Le département d'État américain n'a trouvé aucune preuve que Rumeysa Ozturk, une étudiante turque diplômée de l'université Tufts dans le Massachusetts, s'est livrée à des activités antisémites ou a soutenu une organisation terroriste, selon un rapport.
Le Washington Post a rapporté dimanche qu'une note de service du département d'État datant de mars a conclu qu'il n'y avait aucun motif de révoquer le visa d'Ozturk sur la base de l'affirmation de l'administration Trump selon laquelle elle soutenait le mouvement palestinien Hamas ou s'engageait dans l'antisémitisme ou la violence, comme le prétend le département de la sécurité intérieure (DHS).
Le mémo, décrit au Post par des sources anonymes, indique que le secrétaire d'État Marco Rubio n'avait pas de motifs suffisants pour révoquer le visa de Mme Ozturk en vertu d'une disposition qui lui permet d'agir pour défendre les intérêts du pays en matière de politique étrangère.

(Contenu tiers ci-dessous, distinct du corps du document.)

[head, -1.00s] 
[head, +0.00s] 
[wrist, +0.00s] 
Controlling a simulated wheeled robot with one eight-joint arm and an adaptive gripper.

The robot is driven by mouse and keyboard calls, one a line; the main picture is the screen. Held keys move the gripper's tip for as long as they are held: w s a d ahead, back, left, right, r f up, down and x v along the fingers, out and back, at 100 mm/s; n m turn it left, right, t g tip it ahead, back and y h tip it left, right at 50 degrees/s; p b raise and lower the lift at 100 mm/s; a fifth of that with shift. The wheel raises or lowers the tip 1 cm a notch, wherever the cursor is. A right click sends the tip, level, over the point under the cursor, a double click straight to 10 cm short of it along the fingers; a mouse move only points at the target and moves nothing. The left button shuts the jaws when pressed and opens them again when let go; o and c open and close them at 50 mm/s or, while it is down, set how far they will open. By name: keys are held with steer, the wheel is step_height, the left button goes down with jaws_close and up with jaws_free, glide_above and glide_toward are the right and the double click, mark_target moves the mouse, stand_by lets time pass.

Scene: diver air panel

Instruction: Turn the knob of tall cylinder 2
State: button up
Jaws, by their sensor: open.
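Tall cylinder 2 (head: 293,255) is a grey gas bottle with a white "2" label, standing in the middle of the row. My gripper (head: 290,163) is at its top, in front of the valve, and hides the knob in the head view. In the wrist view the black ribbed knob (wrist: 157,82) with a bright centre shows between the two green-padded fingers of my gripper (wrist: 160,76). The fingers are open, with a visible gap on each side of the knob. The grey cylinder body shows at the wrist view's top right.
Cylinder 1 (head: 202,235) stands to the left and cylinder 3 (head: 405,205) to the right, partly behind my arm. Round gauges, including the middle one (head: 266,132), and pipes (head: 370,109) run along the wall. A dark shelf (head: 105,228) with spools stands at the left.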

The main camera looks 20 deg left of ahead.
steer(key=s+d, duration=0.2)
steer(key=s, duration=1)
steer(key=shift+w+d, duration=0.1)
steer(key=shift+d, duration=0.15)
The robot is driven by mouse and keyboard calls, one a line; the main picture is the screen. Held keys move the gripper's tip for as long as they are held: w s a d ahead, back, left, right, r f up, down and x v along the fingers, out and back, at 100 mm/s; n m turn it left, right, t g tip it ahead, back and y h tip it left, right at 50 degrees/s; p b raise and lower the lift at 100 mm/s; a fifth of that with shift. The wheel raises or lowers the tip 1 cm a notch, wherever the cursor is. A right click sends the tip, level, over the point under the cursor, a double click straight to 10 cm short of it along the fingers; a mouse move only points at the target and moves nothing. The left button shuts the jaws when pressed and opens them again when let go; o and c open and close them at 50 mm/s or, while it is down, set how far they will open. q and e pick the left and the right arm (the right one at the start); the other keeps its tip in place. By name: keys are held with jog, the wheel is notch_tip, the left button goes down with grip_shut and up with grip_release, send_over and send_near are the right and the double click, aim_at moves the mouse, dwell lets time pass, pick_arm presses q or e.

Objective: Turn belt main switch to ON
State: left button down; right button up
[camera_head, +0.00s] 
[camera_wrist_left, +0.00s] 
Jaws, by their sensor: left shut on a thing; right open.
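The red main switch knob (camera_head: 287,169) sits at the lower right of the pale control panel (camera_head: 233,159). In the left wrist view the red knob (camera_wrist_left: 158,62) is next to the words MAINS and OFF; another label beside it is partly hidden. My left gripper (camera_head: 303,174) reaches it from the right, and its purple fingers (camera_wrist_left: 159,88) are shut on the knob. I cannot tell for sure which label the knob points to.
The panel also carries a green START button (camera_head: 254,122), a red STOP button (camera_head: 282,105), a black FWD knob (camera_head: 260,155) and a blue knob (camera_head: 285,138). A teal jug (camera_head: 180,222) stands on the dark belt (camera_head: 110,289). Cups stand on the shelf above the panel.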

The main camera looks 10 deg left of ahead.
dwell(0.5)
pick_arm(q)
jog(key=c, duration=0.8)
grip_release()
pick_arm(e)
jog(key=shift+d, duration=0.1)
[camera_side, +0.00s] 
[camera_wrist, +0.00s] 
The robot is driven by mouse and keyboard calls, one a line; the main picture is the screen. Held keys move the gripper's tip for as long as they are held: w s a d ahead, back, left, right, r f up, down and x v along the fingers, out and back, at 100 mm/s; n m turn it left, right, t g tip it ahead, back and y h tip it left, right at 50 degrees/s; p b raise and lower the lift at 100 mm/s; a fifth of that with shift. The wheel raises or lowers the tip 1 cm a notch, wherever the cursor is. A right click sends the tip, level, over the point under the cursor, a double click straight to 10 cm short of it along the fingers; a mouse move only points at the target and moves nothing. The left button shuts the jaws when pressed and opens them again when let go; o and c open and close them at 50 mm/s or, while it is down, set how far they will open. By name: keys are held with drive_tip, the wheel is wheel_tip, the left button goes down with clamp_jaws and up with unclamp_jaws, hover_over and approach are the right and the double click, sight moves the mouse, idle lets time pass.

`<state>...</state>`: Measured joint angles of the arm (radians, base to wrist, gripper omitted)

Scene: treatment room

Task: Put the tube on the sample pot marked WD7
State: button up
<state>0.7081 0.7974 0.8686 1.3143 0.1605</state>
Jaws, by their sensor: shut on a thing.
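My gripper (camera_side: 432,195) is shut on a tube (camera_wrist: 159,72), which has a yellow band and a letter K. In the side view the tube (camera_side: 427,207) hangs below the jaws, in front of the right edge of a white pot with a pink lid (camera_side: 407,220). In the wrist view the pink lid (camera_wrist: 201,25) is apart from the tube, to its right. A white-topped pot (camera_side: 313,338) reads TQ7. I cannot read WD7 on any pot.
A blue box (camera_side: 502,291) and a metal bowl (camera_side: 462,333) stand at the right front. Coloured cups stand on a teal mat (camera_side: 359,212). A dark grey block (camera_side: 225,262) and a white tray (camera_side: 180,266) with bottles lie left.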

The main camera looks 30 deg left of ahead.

Ozturk, titulaire d'une bourse Fulbright et d'un doctorat en développement humain et de l'enfant à Tufts, a été enlevée en plein jour par des agents masqués des services américains de l'immigration et des douanes (ICE) devant son appartement de Somerville.
Sa détention faisait suite à un ciblage en ligne par le site web pro-israélien Canary Mission, qui s'en prenait à elle pour avoir coécrit un article d'opinion dans le journal étudiant The Tufts Daily en mars 2024, critiquant la réponse de l'université au carnage brutal d'Israël dans la bande de Gaza.
Le mémo du DHS, envoyé par le haut fonctionnaire Andre Watson à un homologue du département d'État, indique qu’"Ozturk s'est engagée dans un activisme anti-israélien” à la suite des attaques du Hamas le 7 octobre 2023".
Plus précisément, la note indique qu'elle a "coécrit un article d'opinion" qui "demande à Tufts de “divulguer ses investissements et de se désinvestir des entreprises ayant des liens directs ou indirects avec Israël”".
Tentatives désespérées
Selon une copie d'une autre note examinée par le Post, le DHS avait recommandé l'annulation du visa d'Ozturk en vertu d'une disposition de la loi sur l'immigration et la nationalité qui exige que le secrétaire d'État ait des "motifs raisonnables" de croire que la présence d'une personne pose une "conséquence politique défavorable pour les États-Unis".
Le mémo note qu'aucune base de données du gouvernement américain ne contient d'informations liées au terrorisme présumé d’Ozturk. Un autre document interne indiquait également que la révocation du visa serait "silencieuse", ce qui signifie qu'elle n'en serait pas informée à l'avance.
Interrogée lors d'une conférence de presse quotidienne en mars, la porte-parole du ministère, Tammy Bruce, a déclaré qu'elle ne pouvait pas parler de "quelque chose qui est devant les tribunaux, qui fait l'objet d'une décision".
"Le ministère de la sécurité intérieure a clairement estimé qu'elle avait commis des crimes nécessitant sa détention", a ajouté Mme Bruce, sans donner plus de détails ni fournir de preuves.
Répression
Le cas d'Ozturk fait partie d'une liste de plus en plus longue d'étudiants pro-palestiniens qui critiquent le génocide perpétré par Israël dans l'enclave sous blocus.
Le 8 mars, les autorités ont arrêté Mahmoud Khalil, qui avait dirigé les manifestations pro-palestiniennes à l'université Columbia au printemps dernier. Trump a salué cette arrestation et a déclaré qu'elle était "la première d'une longue série".
Sans preuve, il a accusé Mahmoud Khalil de soutenir le Hamas. Khalil nie avoir des liens avec le groupe de résistance. Le 12 avril, un juge américain a décidé qu'il pouvait être expulsé.
Quelques jours après l'arrestation de Khalil, l'affirmation de Trump est devenue réalité après l'arrestation d'un autre étudiant pro-palestinien, Badar Khan Suri, chercheur indien à l'université de Georgetown. Son avocat a déclaré qu'il avait été arrêté en raison de l'identité palestinienne de sa femme.
Après l'arrestation de Suri, les autorités ont poursuivi un autre étudiant pro-palestinien, Momodou Taal, en lui demandant de se rendre.
Le 25 mars, Yunseo Chung, étudiante à l'université Columbia, a déclaré qu'elle avait poursuivi l'administration Trump pour empêcher son expulsion des États-Unis en raison de sa participation à une manifestation pro-palestinienne au printemps dernier.
D'autres étudiants, comme Leqaa Kordia, Ranjani Srinivasan et Alireza Doroudi, ont été détenus ou expulsés.